* Start Supplied material *

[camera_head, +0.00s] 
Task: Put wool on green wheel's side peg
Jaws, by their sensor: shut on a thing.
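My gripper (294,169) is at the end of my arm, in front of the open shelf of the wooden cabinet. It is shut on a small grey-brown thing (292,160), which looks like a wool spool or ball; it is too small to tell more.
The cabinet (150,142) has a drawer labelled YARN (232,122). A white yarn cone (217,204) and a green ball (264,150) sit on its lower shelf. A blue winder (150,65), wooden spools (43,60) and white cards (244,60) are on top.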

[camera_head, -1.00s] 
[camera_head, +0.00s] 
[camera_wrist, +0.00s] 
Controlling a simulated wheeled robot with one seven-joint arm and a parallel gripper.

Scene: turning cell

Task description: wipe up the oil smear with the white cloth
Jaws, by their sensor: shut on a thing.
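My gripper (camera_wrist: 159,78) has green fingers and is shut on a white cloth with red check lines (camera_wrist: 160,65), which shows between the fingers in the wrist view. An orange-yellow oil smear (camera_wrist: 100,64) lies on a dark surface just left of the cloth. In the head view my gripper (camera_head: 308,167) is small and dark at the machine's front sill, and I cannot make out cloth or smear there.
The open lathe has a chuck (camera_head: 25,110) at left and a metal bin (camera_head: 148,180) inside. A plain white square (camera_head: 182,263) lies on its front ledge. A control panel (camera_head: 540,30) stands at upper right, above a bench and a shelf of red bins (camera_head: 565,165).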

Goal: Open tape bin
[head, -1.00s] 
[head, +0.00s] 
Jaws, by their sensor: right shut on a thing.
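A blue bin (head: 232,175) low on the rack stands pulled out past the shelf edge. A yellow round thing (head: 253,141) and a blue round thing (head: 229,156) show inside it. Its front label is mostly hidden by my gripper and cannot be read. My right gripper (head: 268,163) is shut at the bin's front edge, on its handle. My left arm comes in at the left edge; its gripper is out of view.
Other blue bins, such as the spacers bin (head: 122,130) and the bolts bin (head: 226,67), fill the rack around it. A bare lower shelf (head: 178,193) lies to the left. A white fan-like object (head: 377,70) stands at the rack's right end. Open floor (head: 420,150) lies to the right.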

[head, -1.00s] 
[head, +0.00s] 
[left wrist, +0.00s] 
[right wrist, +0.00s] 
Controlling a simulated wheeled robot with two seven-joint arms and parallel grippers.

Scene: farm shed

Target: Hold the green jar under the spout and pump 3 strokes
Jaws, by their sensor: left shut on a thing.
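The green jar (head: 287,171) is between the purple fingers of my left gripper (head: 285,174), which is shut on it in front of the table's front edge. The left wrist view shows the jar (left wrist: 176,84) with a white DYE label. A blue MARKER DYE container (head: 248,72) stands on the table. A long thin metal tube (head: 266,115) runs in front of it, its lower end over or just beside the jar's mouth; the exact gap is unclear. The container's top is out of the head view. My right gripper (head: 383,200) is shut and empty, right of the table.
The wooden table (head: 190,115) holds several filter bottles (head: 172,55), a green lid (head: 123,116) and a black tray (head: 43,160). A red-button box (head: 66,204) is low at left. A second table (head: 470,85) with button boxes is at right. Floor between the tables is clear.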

* End Supplied material *
* Start Supplied material *

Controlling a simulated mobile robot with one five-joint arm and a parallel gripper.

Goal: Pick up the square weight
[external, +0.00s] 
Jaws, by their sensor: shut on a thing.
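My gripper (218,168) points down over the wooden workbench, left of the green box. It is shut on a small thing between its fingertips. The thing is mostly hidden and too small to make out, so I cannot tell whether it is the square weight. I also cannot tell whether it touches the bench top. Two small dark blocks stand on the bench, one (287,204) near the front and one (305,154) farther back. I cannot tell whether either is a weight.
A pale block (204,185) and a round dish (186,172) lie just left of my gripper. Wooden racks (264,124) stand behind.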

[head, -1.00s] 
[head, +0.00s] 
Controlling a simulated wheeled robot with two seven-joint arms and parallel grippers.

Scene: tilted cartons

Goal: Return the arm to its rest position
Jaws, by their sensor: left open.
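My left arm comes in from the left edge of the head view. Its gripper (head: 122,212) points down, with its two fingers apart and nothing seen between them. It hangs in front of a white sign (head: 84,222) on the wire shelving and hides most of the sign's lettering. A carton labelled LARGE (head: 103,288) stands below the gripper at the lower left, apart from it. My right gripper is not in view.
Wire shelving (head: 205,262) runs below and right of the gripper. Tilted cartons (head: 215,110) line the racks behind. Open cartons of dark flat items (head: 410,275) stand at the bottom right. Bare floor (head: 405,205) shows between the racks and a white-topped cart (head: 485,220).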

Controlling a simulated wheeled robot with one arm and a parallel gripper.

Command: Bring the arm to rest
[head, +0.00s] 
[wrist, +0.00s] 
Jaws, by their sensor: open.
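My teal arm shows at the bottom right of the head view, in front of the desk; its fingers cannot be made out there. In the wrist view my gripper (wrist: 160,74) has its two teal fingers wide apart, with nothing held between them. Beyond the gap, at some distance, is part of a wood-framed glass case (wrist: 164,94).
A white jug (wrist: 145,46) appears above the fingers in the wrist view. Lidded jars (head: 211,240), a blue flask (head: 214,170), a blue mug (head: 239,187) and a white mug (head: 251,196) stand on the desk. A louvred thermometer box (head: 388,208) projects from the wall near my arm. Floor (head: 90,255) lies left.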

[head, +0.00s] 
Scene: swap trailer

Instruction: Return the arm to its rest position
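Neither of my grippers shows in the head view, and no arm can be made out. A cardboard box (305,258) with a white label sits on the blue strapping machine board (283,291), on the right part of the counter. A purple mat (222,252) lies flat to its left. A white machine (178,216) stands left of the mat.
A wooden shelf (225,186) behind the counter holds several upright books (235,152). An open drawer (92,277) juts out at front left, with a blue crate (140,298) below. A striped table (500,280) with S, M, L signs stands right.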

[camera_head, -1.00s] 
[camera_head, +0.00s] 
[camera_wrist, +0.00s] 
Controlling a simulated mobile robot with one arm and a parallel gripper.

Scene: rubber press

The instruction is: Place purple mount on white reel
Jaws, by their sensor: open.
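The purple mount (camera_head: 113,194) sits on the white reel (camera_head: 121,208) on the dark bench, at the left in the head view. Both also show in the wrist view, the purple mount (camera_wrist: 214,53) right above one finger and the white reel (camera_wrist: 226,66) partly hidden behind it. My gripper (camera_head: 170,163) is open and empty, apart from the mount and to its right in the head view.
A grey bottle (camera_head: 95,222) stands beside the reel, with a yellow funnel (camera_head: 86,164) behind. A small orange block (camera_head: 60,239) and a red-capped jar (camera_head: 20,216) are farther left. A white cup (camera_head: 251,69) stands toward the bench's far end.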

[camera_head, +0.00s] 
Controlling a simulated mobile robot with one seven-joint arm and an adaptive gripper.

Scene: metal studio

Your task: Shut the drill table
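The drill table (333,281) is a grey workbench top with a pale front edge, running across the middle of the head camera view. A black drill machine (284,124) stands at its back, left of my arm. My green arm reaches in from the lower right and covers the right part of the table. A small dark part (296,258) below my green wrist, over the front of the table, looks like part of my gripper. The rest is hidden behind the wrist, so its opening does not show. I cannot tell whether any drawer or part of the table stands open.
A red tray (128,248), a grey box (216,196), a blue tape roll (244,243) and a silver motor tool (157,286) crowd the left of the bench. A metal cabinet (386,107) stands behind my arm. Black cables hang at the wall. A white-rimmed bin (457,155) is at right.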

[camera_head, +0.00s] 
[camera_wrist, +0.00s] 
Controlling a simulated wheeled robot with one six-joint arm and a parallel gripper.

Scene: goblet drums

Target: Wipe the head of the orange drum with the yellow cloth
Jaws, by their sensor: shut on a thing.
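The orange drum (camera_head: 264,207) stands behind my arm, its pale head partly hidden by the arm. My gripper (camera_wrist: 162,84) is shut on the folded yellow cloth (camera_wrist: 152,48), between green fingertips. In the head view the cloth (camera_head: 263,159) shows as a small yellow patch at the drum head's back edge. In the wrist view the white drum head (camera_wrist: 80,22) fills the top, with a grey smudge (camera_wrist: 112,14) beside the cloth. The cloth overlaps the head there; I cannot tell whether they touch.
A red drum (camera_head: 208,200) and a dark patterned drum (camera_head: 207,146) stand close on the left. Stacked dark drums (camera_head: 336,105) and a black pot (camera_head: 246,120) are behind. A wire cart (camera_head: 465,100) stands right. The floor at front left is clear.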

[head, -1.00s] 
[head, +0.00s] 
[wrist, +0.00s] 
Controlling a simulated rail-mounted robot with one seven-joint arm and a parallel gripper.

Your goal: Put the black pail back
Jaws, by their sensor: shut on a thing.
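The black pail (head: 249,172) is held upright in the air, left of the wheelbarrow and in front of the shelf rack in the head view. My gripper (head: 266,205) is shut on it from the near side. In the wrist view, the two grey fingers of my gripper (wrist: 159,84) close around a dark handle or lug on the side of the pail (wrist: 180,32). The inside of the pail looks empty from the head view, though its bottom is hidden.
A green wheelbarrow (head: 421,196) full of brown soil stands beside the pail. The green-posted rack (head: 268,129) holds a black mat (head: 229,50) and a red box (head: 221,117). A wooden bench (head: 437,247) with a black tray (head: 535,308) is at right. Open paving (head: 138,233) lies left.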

* End Supplied material *

- **What to produce**: Return each full line of the entries that contains the word "simulated".

- **Solution to the exercise**:
Controlling a simulated wheeled robot with one seven-joint arm and a parallel gripper.
Controlling a simulated wheeled robot with two seven-joint arms and parallel grippers.
Controlling a simulated mobile robot with one five-joint arm and a parallel gripper.
Controlling a simulated wheeled robot with two seven-joint arms and parallel grippers.
Controlling a simulated wheeled robot with one arm and a parallel gripper.
Controlling a simulated mobile robot with one arm and a parallel gripper.
Controlling a simulated mobile robot with one seven-joint arm and an adaptive gripper.
Controlling a simulated wheeled robot with one six-joint arm and a parallel gripper.
Controlling a simulated rail-mounted robot with one seven-joint arm and a parallel gripper.

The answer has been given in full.